GIVEN MATERIAL:
▼

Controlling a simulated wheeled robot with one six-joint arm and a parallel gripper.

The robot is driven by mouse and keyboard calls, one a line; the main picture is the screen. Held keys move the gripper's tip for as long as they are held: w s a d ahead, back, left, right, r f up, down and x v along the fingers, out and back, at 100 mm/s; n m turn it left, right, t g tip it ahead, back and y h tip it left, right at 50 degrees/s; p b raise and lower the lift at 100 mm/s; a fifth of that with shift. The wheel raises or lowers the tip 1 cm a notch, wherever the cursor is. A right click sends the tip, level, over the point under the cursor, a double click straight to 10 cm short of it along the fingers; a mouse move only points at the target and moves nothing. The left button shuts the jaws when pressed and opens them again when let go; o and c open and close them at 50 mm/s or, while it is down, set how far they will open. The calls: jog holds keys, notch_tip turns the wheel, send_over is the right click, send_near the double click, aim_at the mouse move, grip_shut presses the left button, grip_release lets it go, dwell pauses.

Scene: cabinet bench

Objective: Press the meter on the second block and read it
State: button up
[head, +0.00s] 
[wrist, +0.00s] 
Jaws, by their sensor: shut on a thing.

▲

WRITTEN PROBLEM:
From the first line to the last, please quote the material above exactly.

WRITTEN REPLY:
Controlling a simulated wheeled robot with one six-joint arm and a parallel gripper.

The robot is driven by mouse and keyboard calls, one a line; the main picture is the screen. Held keys move the gripper's tip for as long as they are held: w s a d ahead, back, left, right, r f up, down and x v along the fingers, out and back, at 100 mm/s; n m turn it left, right, t g tip it ahead, back and y h tip it left, right at 50 degrees/s; p b raise and lower the lift at 100 mm/s; a fifth of that with shift. The wheel raises or lowers the tip 1 cm a notch, wherever the cursor is. A right click sends the tip, level, over the point under the cursor, a double click straight to 10 cm short of it along the fingers; a mouse move only points at the target and moves nothing. The left button shuts the jaws when pressed and opens them again when let go; o and c open and close them at 50 mm/s or, while it is down, set how far they will open. The calls: jog holds keys, notch_tip turns the wheel, send_over is the right click, send_near the double click, aim_at the mouse move, grip_shut presses the left button, grip_release lets it go, dwell pauses.

Scene: cabinet bench

Objective: Press the meter on the second block and read it
State: button up
[head, +0.00s] 
[wrist, +0.00s] 
Jaws, by their sensor: shut on a thing.

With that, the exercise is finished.